Second-quarter futures contracts in the dry bulk spot market moved higher on Wednesday even as the spot market slid amid the sluggish Lunar New Year break.
Forward pricing for supramax spot rates jumped 3.6% to top $23,600 per day, which represents a 12% leap on second-quarter contracts traded a week earlier.
The second-quarter forward freight agreement contracts point to improvement from prevailing spot rates, with the supramax 10TC average of time-charter equivalent rates slipping less than a percentage point on Wednesday to $17,300 per day.
Supramax spot rates have been sliding since mid-December, when they peaked at just above $28,000 per day.
That came even as the Baltic Exchange pointed to quiet markets across the bulker sizes, as many countries in Asia celebrate a week-long holiday.
Still, in supramaxes, the mood was sanguine on Wednesday.
“While fresh activity remained scarce from Asia, brokers said that sentiment generally remained positive,” the exchange’s analysts said of the sector.
Among a handful of fixtures in the sector was a charter of Noma Kaiun’s 63,500-dwt HSL Chicago (built 2020) for a voyage from Turkey to the Far East at $30,000 per day.
With little to compare it to, Baltic Exchange analysts said some in the market described the ultramax charter as “strong”.
Cape FFAs rise
Elsewhere, next-quarter futures for the capesize market saw a similar gain, rising 2.8% to $27,900 per day. That represented a 7.2% improvement on the price of second-quarter contracts a week earlier.
The capesize 5TC, an average of spot rates across key routes, dipped 1.3% on Wednesday to $10,616 per day.

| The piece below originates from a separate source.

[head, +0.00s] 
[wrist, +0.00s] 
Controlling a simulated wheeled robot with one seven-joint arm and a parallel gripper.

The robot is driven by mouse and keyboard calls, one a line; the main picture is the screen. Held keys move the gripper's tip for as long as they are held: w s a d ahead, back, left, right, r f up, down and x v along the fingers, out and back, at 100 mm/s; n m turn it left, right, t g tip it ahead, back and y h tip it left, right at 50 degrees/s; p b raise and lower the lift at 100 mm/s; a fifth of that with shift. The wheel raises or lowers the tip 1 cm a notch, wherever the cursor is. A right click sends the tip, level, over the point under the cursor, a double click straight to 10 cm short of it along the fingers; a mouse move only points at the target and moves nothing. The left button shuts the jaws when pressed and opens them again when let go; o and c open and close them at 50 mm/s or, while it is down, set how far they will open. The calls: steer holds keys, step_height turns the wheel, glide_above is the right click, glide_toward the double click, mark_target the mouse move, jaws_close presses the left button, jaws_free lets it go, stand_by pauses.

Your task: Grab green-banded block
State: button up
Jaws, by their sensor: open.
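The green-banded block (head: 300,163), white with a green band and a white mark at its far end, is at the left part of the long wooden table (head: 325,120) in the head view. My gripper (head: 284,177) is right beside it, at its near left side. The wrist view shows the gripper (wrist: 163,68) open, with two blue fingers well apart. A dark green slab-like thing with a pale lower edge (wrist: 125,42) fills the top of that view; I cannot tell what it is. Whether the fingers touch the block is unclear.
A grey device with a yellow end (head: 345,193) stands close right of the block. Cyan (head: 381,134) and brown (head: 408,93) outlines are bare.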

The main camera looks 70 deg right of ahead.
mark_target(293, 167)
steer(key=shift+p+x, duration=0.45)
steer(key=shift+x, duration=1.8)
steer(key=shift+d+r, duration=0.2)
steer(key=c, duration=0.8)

There were few fixtures to speak of in the sector, with Fortescue Metals Group taking an unnamed capesize to move a 160,000-tonne cargo from Western Australia to China at $7.60 per tonne. That is better than the most recent fixture of $6.50 on 27 January, but it is below the Baltic Exchange’s $7.88 per tonne assessment for the route on Tuesday.
“The capesize market slipped back today slightly, with little fresh activity being reported, with most players waiting for many in Asia to return to their desks,” the exchange said in its daily report.
“There was limited fixing in the Pacific and sentiment remained flat overall.”